France | France, Tribunal judiciaire de Paris, 1/2/2 nationalité b, 27 juin 2024, 22/05261


TRIBUNAL
JUDICIAIRE
DE PARIS




1/2/2 nationalité B

N° RG 22/05261 -
N° Portalis 352J-W-B7G-CWZV5

N° PARQUET : 22/465

N° MINUTE :

Assignation du :
29 Avril 2022

CB



[1]

[1] Expéditions
exécutoires
délivrées le :






JUGEMENT
rendu le 27 Juin 2024
DEMANDERESSE

Madame [S] [X]
[Adresse 2]
ALGERIE

représentée par Me Eléonore TAVARES DE PINHO, avocat au barreau de PARIS, avocat plaidant, vestiaire #PB202



DEFENDERESSE

LA

PROCUREURE DE LA REPUBLIQUE
Parquet 01 Nationalités
Parvis du Tribunal de Paris
[Localité 1]

Madame Virginie PRIE, Substitute





Décision du 27/06/2024
Chambre du contentieux
de la nationalité Section...

TRIBUNAL
JUDICIAIRE
DE PARIS

1/2/2 nationalité B

N° RG 22/05261 -
N° Portalis 352J-W-B7G-CWZV5

N° PARQUET : 22/465

N° MINUTE :

Assignation du :
29 Avril 2022

CB

[1]

[1] Expéditions
exécutoires
délivrées le :

JUGEMENT
rendu le 27 Juin 2024
DEMANDERESSE

Madame [S] [X]
[Adresse 2]
ALGERIE

représentée par Me Eléonore TAVARES DE PINHO, avocat au barreau de PARIS, avocat plaidant, vestiaire #PB202

DEFENDERESSE

LA PROCUREURE DE LA REPUBLIQUE
Parquet 01 Nationalités
Parvis du Tribunal de Paris
[Localité 1]

Madame Virginie PRIE, Substitute


Décision du 27/06/2024
Chambre du contentieux
de la nationalité Section B
N°RG 22/05261

COMPOSITION DU TRIBUNAL

Madame Antoanela Florescu-Patoz, Vice-présidente
Présidente de la formation

Madame Clothilde Ballot-Desproges, Juge
Madame Victoria Bouzon, Juge
Assesseurs

Assistées de Madame Manon Allain, Greffière

DEBATS

A l’audience du 16 Mai 2024 tenue publiquement sans opposition des représentants des parties, conformément aux dispositions de l’article 805 du code de procédure civile par Madame Clothilde Ballot-Desproges, magistrate rapporteure, qui a entendu les plaidoiries et en a rendu compte au tribunal dans son délibéré.

JUGEMENT

Contradictoire,
en premier ressort,
Prononcé par mise à disposition au greffe, les parties en ayant été avisées dans les conditions prévues au deuxième alinéa de l’article 450 du code de procédure civile.

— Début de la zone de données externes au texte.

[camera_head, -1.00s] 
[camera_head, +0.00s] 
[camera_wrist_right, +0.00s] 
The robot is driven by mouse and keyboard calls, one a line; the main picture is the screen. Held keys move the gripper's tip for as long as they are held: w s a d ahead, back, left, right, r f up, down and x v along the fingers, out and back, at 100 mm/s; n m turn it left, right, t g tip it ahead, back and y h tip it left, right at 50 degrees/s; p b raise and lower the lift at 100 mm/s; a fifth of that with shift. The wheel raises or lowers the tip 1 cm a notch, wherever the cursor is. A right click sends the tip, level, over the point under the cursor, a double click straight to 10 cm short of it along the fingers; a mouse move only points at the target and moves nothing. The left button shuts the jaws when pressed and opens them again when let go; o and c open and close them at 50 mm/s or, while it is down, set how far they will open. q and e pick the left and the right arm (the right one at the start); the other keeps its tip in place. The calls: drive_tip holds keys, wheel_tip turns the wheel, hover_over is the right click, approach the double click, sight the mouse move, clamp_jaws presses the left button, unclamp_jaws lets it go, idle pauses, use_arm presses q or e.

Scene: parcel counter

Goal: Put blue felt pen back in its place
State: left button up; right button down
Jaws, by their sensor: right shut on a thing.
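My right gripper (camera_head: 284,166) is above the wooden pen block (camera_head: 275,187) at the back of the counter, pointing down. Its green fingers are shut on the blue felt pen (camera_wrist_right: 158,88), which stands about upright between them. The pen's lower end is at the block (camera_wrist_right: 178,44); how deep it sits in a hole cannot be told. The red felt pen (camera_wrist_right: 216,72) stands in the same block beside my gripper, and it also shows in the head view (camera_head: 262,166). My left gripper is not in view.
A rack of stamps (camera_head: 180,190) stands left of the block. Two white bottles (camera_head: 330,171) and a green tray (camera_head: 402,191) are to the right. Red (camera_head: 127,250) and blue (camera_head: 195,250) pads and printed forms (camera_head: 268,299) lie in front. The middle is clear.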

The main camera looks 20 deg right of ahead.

Signé par Madame Antoanela Florescu-Patoz, Vice-présidente et par Madame Manon Allain, Greffière à laquelle la minute de la décision a été remise par le magistrat signataire.

Vu les articles 56, 455 et 768 du code de procédure civile,

Vu les dernières conclusions de Mme [S] [X] constituées par l'assignation délivrée le 29 avril 2022 au procureur de la République, et le bordereau de communication de pièces notifié par la voie électronique le 3 mai 2022,

Vu les dernières conclusions du ministère public notifiées par la voie électronique le 16 juin 2023,

Vu l'ordonnance de clôture rendue le 8 mars 2024, ayant fixé l'affaire à l'audience de plaidoiries du 4 avril 2024,

Vu la demande de Mme [S] [X] notifiées par la voie électronique le 12 mars 2024 aux fins de révocation de l'ordonnance de clôture et de réouverture des débats,

Décision du 27/06/2024
Chambre du contentieux
de la nationalité Section B
N°RG 22/05261

Vu les pièces de Mme [S] [X] notifiées par la voie électronique le 25 avril 2024,

Vu les conclusions intitulées « aux fins de rétablissement » produites par Mme [S] [X] dans son dossier de plaidoiries,

MOTIFS DE LA DECISION

Sur la demande de révocation de l'ordonnance de clôture

Par demande par la voie électronique le 12 mars 2024, Mme [S] [X] sollicite du tribunal la révocation de l'ordonnance de clôture et la réouverture des débats. Elle fait valoir qu'elle souhaite produire de nouvelles pièces en cours d'obtention qui tardent à lui parvenir.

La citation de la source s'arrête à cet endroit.